(Recorded robot episodes)
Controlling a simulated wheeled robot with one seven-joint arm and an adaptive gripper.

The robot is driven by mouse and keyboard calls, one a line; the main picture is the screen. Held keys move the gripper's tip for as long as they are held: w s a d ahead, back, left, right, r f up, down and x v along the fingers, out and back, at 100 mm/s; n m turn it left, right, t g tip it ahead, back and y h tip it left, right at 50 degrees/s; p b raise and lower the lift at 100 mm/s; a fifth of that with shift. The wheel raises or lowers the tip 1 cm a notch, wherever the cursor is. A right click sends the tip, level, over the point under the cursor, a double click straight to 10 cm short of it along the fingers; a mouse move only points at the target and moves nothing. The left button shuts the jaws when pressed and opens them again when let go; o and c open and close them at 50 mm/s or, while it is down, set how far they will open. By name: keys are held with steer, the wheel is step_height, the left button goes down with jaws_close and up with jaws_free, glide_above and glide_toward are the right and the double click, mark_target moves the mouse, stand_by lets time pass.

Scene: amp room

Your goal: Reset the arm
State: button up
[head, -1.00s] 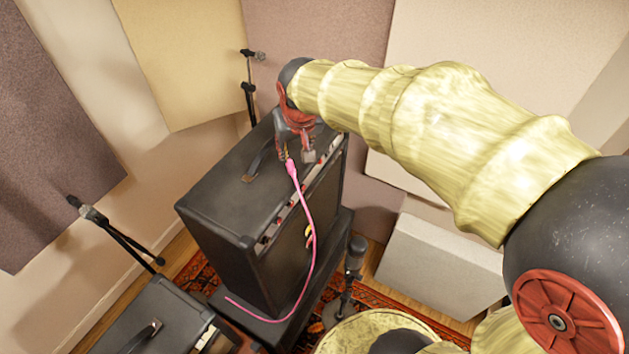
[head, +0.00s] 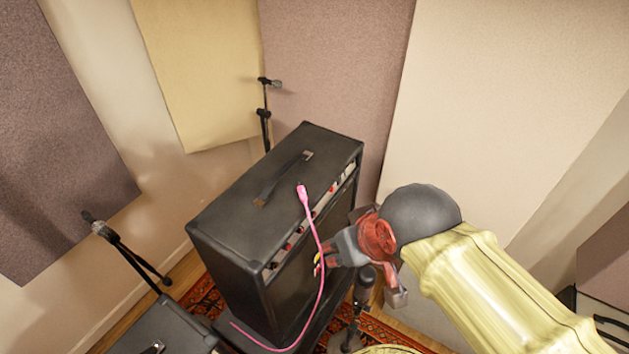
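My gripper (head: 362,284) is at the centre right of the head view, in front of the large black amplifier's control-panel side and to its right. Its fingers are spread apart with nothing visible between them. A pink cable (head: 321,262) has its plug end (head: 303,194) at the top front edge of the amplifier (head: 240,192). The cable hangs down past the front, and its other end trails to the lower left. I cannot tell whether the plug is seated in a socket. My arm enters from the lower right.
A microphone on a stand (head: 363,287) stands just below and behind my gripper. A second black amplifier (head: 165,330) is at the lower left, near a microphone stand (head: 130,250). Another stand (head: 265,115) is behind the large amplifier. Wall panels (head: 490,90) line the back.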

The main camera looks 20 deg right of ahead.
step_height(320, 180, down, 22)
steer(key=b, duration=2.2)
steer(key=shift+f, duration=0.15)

...

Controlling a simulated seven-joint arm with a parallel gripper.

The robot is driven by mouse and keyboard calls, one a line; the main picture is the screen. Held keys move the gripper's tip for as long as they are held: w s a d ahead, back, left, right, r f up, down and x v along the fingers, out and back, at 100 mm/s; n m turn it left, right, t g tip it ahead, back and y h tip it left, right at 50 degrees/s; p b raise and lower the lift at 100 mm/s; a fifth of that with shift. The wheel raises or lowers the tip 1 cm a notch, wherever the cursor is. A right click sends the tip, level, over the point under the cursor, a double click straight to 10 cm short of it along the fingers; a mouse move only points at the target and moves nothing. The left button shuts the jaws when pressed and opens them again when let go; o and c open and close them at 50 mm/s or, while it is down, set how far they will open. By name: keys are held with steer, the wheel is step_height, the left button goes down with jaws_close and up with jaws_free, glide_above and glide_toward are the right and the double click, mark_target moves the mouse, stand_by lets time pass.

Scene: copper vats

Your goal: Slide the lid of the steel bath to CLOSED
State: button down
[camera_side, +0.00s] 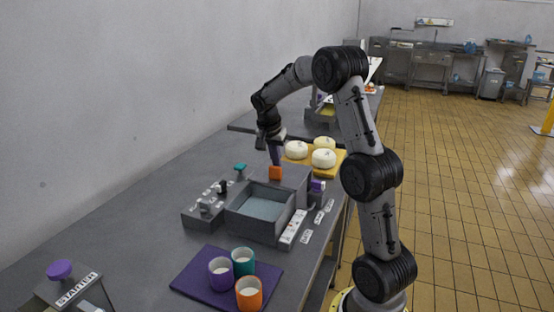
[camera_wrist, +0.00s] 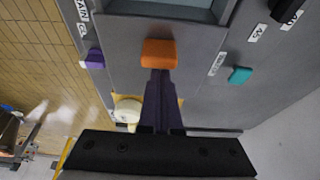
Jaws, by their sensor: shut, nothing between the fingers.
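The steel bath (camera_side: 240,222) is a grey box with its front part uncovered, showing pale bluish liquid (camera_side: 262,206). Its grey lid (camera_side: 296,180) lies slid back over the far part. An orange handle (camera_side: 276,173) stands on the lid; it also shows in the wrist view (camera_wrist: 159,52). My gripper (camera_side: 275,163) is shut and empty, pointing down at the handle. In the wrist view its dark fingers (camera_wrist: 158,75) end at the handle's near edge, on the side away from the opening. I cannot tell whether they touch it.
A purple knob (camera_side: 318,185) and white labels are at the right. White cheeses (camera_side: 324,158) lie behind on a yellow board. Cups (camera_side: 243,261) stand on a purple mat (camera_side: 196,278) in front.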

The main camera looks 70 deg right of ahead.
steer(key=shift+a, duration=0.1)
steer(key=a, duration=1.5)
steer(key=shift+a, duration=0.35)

==

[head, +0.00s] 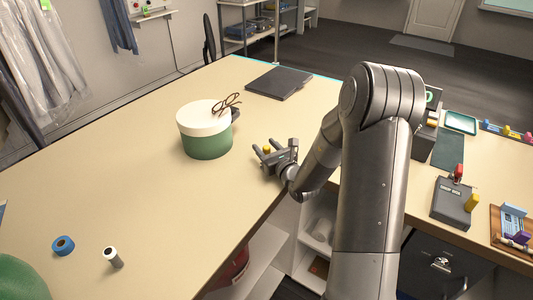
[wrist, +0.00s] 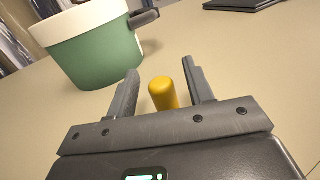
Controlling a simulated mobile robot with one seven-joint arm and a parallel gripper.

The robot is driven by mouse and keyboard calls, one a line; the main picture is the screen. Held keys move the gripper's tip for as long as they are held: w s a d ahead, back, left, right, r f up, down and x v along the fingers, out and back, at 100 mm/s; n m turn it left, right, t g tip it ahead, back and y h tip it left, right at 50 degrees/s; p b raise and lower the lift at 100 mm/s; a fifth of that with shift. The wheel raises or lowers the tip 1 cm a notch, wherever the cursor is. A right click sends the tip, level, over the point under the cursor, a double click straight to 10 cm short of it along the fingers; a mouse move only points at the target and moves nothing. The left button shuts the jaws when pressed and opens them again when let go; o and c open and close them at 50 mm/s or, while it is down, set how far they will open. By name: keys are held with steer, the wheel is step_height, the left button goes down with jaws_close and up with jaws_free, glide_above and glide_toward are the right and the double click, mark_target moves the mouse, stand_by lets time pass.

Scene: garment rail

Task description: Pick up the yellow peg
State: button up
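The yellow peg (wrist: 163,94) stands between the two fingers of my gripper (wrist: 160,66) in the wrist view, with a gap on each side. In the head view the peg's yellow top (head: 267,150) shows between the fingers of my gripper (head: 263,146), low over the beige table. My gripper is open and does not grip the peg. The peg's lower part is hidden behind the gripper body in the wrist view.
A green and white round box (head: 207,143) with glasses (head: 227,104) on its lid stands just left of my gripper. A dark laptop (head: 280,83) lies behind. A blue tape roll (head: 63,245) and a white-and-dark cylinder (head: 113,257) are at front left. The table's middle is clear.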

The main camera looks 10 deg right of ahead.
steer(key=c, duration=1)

**DIRECTIONS FOR THIS TASK:**
Copy all the lines above that hold the string "Your".

**PROBLEM SOLUTION:**
Your goal: Reset the arm
Your goal: Slide the lid of the steel bath to CLOSED

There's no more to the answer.